◆ EXERCISE TASK: Gather the lines below that include the string "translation", copying each in full.

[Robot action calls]
◇ ◇ ◇

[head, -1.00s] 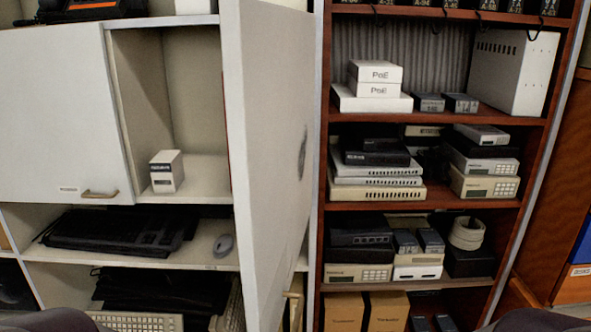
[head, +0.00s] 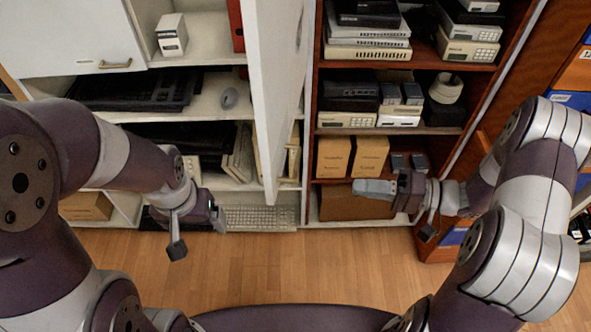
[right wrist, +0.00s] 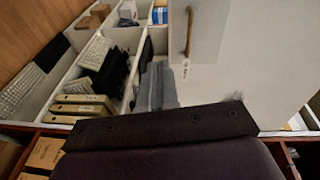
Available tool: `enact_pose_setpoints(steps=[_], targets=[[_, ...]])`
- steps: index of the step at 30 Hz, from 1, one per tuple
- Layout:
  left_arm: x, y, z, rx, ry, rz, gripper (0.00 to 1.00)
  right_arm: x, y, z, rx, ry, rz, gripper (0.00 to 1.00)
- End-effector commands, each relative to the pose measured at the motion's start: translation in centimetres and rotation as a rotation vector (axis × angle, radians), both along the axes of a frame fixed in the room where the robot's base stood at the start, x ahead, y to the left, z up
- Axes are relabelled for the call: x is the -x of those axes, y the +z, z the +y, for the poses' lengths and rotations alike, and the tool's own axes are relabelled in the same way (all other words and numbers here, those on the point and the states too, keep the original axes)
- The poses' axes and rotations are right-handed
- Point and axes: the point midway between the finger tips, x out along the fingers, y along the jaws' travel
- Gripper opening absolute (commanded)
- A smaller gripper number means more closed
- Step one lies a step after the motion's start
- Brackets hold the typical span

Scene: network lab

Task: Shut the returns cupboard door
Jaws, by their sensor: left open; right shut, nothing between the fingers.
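The open white cupboard door (head: 282,80) is swung out toward me and seen almost edge-on in the head view. In the right wrist view this door (right wrist: 245,60) fills the right, with a wooden bar handle (right wrist: 189,32). The cupboard's other door (head: 60,35), at left, is shut. My right gripper (head: 358,188) is shut and empty, to the right of the open door's lower edge; its fingers (right wrist: 156,88) appear in front of the door's left part in the wrist view. I cannot tell whether they touch. My left gripper (head: 198,232) is open and empty, left of the door.
Inside the cupboard are a small white box (head: 172,35), a grey mouse (head: 229,97) and keyboards (head: 258,217). A brown rack (head: 310,110) with network devices stands right of the door. The wooden floor (head: 290,265) in front is clear.

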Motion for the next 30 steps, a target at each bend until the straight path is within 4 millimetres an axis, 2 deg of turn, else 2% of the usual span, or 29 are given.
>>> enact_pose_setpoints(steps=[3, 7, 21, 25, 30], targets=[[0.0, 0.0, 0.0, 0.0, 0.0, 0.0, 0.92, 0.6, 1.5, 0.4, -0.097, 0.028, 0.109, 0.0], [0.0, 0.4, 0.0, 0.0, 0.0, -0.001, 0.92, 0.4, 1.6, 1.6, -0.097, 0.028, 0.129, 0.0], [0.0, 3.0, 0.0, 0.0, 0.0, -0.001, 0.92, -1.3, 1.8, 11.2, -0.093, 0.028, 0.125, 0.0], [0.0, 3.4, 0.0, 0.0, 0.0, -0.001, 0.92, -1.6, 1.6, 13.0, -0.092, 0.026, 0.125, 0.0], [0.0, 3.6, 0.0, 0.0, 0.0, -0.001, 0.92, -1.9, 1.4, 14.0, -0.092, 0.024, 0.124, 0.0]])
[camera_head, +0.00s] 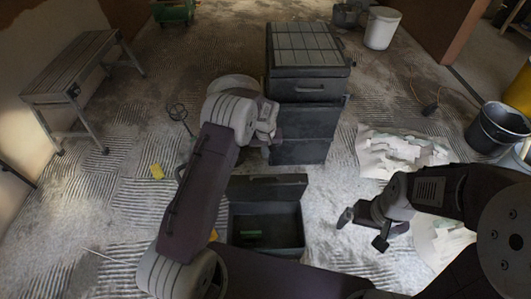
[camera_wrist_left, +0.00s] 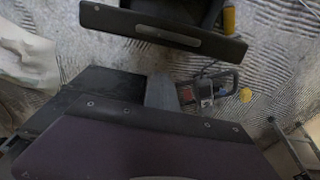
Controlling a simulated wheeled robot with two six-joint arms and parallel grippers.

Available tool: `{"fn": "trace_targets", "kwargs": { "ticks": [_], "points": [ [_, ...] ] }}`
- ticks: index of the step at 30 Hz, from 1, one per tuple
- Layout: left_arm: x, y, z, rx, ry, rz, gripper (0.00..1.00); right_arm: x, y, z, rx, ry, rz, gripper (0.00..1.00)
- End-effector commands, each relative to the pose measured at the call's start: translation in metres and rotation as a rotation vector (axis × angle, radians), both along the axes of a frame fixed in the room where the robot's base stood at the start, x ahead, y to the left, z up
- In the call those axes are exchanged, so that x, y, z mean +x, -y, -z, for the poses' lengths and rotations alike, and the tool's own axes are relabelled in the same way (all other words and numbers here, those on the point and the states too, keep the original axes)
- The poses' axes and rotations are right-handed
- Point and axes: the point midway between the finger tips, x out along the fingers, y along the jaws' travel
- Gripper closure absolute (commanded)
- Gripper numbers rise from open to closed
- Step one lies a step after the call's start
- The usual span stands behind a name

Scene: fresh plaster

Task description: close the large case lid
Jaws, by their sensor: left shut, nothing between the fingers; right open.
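The large case (camera_head: 237,230) is a dark open box on the floor, with a small green thing inside. Its lid (camera_head: 268,187) stands raised along the back edge. In the left wrist view the lid (camera_wrist_left: 165,30) is a dark bar with a metal plate, across the top. My left gripper (camera_head: 266,138) is shut and empty, above and behind the lid, in front of the dark cabinet. Its grey fingers (camera_wrist_left: 160,90) show apart from the lid. My right gripper (camera_head: 378,226) is open and empty, to the right of the case.
A dark drawer cabinet (camera_head: 305,120) stands close behind the case. Paper sacks (camera_head: 400,148) and a black bucket (camera_head: 497,130) lie at right. A folding bench (camera_head: 75,68) stands at left. A yellow block (camera_head: 157,171) lies on the ridged floor, with free room around it.

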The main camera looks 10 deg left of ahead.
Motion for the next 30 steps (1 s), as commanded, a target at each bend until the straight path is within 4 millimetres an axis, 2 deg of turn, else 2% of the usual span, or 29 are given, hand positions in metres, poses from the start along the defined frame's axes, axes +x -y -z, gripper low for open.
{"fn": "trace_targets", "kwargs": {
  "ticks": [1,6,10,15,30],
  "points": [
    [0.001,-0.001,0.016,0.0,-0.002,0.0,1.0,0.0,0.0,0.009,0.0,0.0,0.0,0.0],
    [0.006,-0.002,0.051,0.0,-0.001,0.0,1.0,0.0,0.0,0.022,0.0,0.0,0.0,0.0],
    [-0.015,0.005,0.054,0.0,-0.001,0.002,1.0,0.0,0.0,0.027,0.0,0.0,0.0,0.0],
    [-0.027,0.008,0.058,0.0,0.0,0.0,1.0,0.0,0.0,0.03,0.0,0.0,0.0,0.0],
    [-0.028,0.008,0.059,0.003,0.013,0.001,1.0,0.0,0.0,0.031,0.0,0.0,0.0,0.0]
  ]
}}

◇ ◇ ◇

◆ OUTPUT FOR THIS EXERCISE:
- End-effector commands, each relative to the pose measured at the motion's start: translation in centimetres and rotation as a rotation vector (axis × angle, radians), both along the axes of a frame fixed in the room where the robot's base stood at the start, x ahead, y to the left, z up
- End-effector commands, each relative to the pose measured at the call's start: translation in metres and rotation as a rotation vector (axis × angle, radians), both along the axes of a frame fixed in the room where the robot's base stood at the start, x ahead, y to the left, z up

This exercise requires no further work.